Cities across the U.S. are eager to attract tech companies because jobs in the industry are currently some of the highest-paying in the country. But there’s a big difference between developers and customer service specialists — the latter often pays less and requires less education, though the case could be made that it’s still a “tech” job.
According to a report from the Brookings Institution last week, cities may actually be overlooking other valuable tech jobs — what the report calls “mid-tech” jobs. These are characterized as ”classic tech jobs that are actually quite accessible to workers without a bachelor’s degree.”
The Brookings Institution tried to determine the share of mid-tech jobs available in a number of metro areas. It did this by looking at how many workers without a bachelor’s degree in these areas were employed in one of the 13 occupations that fall under the “computer and math” occupational group (according to U.S. Occupational Employment Statistics).

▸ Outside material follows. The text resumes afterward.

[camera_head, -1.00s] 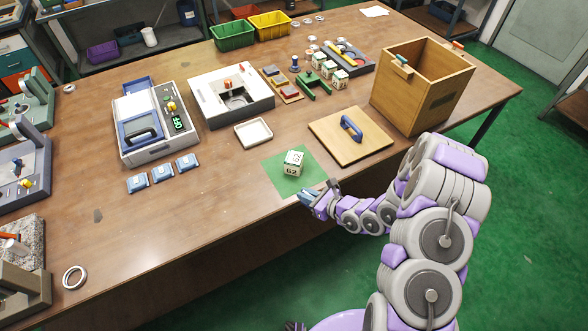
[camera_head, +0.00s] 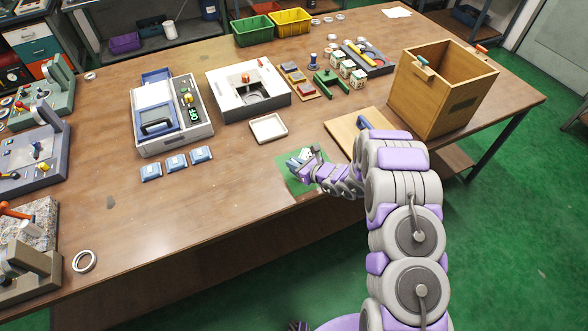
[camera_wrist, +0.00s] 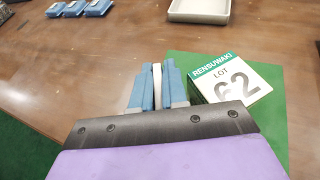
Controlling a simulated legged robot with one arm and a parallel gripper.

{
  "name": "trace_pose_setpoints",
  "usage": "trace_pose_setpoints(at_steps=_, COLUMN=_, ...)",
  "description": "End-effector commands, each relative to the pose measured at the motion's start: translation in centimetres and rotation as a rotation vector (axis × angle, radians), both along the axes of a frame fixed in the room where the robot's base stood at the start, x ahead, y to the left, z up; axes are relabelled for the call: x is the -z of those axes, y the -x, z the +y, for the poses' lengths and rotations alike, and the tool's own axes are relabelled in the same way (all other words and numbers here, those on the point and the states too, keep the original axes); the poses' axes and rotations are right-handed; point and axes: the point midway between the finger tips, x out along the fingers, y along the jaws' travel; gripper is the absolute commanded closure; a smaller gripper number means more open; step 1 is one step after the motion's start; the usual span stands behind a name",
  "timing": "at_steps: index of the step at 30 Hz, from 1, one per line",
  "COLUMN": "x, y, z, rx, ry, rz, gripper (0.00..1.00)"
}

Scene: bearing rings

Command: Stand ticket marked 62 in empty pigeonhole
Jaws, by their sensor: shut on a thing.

The report found that many of the metro areas with a high share of mid-tech jobs aren’t your traditional tech hubs. The metro area with the highest percentage of mid-tech employment in the U.S. — at nearly 60 percent — was Olympia-Tumwater Washington, located more than an hour outside of Seattle. Midwestern college towns like Bloomington (Indiana) and Ames (Iowa) also had a high percentage of mid-tech jobs, at 39.6 and 37.5 percent, respectively.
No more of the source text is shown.